● **WORK TO DO**
Repeat the full listing below verbatim and keep the images out.

● **PROVIDED DATA**
--*--
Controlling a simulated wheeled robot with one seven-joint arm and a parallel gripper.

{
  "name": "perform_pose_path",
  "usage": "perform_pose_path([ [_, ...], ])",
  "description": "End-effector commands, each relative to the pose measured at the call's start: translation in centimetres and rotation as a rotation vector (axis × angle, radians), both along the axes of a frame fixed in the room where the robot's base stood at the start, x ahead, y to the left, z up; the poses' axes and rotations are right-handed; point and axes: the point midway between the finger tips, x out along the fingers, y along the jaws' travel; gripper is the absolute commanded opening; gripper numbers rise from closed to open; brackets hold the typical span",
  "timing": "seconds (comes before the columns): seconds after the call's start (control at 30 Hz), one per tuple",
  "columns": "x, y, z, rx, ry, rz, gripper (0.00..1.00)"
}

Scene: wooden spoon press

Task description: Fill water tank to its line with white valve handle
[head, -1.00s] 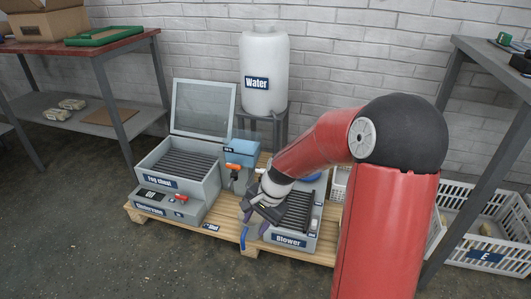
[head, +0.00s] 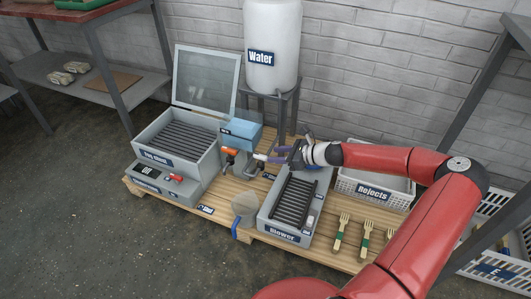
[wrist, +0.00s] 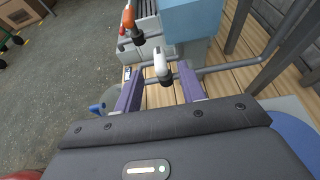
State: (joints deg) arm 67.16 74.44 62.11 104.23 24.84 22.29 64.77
--*--
● **COMPLETE OUTPUT**
Controlling a simulated wheeled robot with one seven-joint arm and a parallel gripper.

{
  "name": "perform_pose_path",
  "usage": "perform_pose_path([ [_, ...], ])",
  "description": "End-effector commands, each relative to the pose measured at the call's start: translation in centimetres and rotation as a rotation vector (axis × angle, radians), both along the axes of a frame fixed in the room where the robot's base stood at the start, x ahead, y to the left, z up; the poses' axes and rotations are right-handed; point and axes: the point midway between the finger tips, x out along the fingers, y along the jaws' travel; gripper is the absolute commanded opening; gripper numbers rise from closed to open; brackets hold the typical span",
  "timing": "seconds (comes before the columns): seconds after the call's start (control at 30 Hz), one per tuple",
  "columns": "x, y, z, rx, ry, rz, gripper (0.00..1.00)"
}

Scene: wooden spoon press

Task description: Fill water tank to its line with white valve handle
[head, -1.00s] 
[head, +0.00s] 
[wrist, +0.00s] 
State: (joints deg) arm 67.16 74.44 62.11 104.23 24.84 22.29 64.77

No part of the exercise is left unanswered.